Similarly, Roger Ebert was probably the most well-known film critic on the planet, praises Tim Burton’s film Alice in wonderland and the elements of cinematography used in the film. He compares the original disney movie to 2010 live-action film and shows how the characters are more grotesque and mature. He praises how the peculiar characters were played by humans, others are only voiced by them. For Example, “The Queens, the Mad Hatter, Alice, the Knave of Hearts (Crispin Glover) and presumably Tweedledee and Tweedledum are versions of humans; the others are animated, voiced with great zest by such as Stephen Fry (Cheshire), Alan Rickman (Absolem the Caterpillar), Michael Sheen (White Rabbit), Christopher Lee (Jabberwocky), Timothy Spall (Bayard) and Barbara Windsor (Dormouse).”
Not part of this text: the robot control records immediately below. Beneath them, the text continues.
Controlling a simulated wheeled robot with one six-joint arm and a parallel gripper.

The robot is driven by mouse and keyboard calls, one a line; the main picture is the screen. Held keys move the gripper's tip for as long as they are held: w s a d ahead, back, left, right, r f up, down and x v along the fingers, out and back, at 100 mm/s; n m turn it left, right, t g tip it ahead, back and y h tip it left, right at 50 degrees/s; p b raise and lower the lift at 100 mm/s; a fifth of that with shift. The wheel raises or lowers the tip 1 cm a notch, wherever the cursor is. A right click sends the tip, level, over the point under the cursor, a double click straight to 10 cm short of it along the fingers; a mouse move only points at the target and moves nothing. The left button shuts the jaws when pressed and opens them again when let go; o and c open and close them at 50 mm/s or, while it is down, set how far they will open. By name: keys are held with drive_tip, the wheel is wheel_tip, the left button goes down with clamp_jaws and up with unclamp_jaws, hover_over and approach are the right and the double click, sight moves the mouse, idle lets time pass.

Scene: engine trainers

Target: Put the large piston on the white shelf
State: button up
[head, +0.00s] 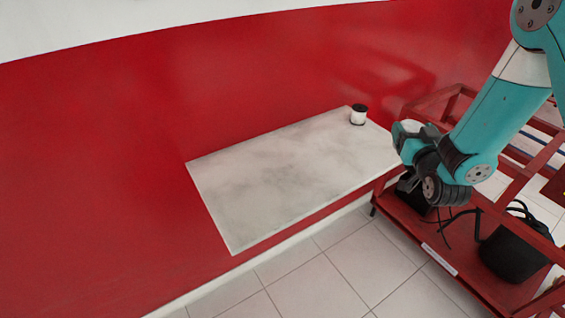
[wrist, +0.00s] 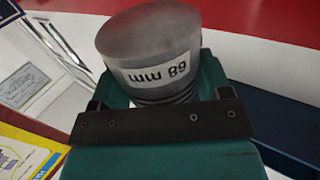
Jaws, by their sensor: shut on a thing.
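The large piston (wrist: 150,45) is a grey metal cylinder with a white label reading "89 mm", upside down in the wrist view. My gripper (wrist: 160,95) is shut on it, and its lower part is hidden behind the dark jaw bar. In the head view my gripper (head: 410,140) is at the right end of the white shelf (head: 270,175), and only a little pale grey of the piston shows there. The shelf is a pale, marbled board against the red wall. I cannot tell how high the gripper is above it.
A small white cylinder with a black top (head: 358,115) stands at the shelf's back right corner. The rest of the shelf is bare. A red cart frame (head: 440,255) with black items and cables (head: 515,250) stands to the right. Tiled floor (head: 320,280) lies in front.

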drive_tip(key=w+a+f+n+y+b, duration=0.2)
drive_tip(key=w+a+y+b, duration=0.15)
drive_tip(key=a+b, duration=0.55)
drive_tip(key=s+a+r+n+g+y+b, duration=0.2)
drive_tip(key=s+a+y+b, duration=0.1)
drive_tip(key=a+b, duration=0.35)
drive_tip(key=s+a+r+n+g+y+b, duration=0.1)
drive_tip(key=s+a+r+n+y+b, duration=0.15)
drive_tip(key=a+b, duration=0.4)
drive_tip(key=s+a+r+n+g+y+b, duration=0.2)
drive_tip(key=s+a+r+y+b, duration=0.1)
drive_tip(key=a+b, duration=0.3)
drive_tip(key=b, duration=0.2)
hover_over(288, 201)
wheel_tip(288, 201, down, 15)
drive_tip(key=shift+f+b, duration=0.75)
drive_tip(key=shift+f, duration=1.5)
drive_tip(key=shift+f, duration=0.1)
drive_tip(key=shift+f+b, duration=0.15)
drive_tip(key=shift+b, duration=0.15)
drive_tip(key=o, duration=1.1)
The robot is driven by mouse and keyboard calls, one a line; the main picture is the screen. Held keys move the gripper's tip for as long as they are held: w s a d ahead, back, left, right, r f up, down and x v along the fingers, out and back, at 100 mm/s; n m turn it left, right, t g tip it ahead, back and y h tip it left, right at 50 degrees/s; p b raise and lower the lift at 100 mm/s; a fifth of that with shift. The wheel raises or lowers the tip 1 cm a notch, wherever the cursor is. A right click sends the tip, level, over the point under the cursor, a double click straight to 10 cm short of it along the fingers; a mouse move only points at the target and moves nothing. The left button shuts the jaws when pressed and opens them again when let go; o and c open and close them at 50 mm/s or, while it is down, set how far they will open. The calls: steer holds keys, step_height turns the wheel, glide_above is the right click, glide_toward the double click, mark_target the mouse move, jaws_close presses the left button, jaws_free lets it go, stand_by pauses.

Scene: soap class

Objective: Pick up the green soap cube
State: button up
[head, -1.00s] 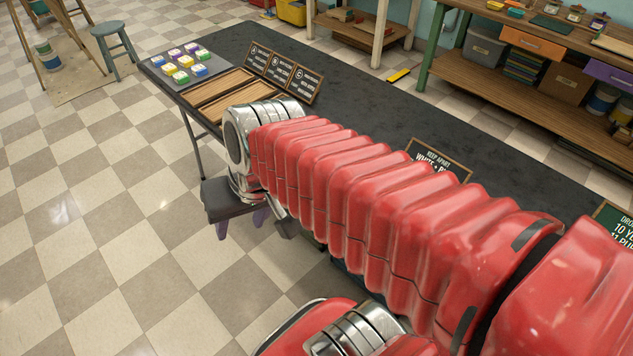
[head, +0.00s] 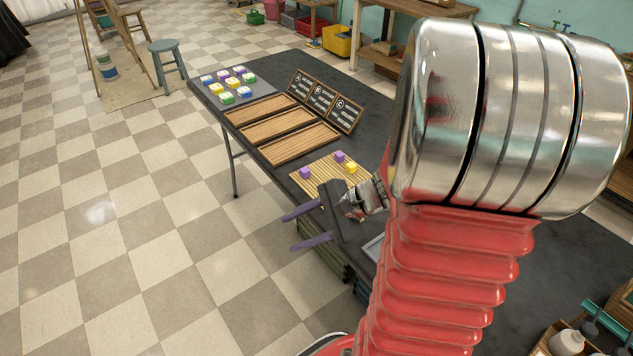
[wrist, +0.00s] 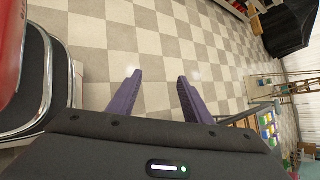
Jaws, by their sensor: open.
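Green cubes with pale tops, one of them at the front (head: 227,98), sit among several coloured cubes on a grey tray (head: 255,91) at the table's far left end. A slatted mat (head: 322,178) holds two purple cubes and one yellow cube (head: 351,167); no green one shows there. My gripper (head: 288,232) is open and empty, pointing left past the table's front edge, over the floor. It is well apart from the tray. In the wrist view my gripper (wrist: 160,76) has nothing between its fingers, and coloured cubes (wrist: 267,130) show at the right.
Wooden trays (head: 300,146) lie empty between the grey tray and the mat, with small lettered signs (head: 322,97) behind them. My arm hides much of the table's right part. A blue-grey stool (head: 167,50) stands off the far left end. The floor in front is clear.

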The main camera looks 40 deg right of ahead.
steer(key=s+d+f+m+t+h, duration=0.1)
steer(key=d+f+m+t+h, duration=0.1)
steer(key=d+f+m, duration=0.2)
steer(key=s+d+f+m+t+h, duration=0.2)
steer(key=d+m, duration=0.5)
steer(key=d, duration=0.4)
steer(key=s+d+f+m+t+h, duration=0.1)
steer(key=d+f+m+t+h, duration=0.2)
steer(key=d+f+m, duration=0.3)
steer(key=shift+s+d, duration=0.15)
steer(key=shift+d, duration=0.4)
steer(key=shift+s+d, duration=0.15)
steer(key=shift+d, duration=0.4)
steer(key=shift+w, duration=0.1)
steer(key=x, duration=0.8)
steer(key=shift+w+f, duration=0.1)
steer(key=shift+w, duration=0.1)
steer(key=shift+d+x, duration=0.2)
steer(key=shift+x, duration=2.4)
On the other hand, critics like Owen Gleiberman and Colin Covert believe that Burton’s 3D effects is what dwrenched the actual story of the Alice in Wonderland. Colin Covert is an American critic and journalist who has worked for for the Star Tribune for more than 30 years. According to him, If Burton had scaled back the muchness, he might not have smothered the lovely fairy tale underneath. Likewise, Owen Gleiberman compares Underland to the demented, joyless version of Wonderland and says that it looks like a CGI head trip gone postapocalyptic. Owen Gleiberman is an American film critic who wrote for Entertainment Weekly, from 1990 until 2014. All critics have different opinions on the film but all critics are mainly focused on the visual aspects of the film. Rechtshaffen and Ebert thin that the 3D effects are what makes the film a visual feast. Whereas, Covert and Gleiberman believe that CGI and other visual editing take away from the plot. These opinions from each of the critics reflects a side of the public opinion. Even though the public mostly feels negative towards the movie (considering the low rating), there is still a percentage that enjoyed it, including its visual uniqueness.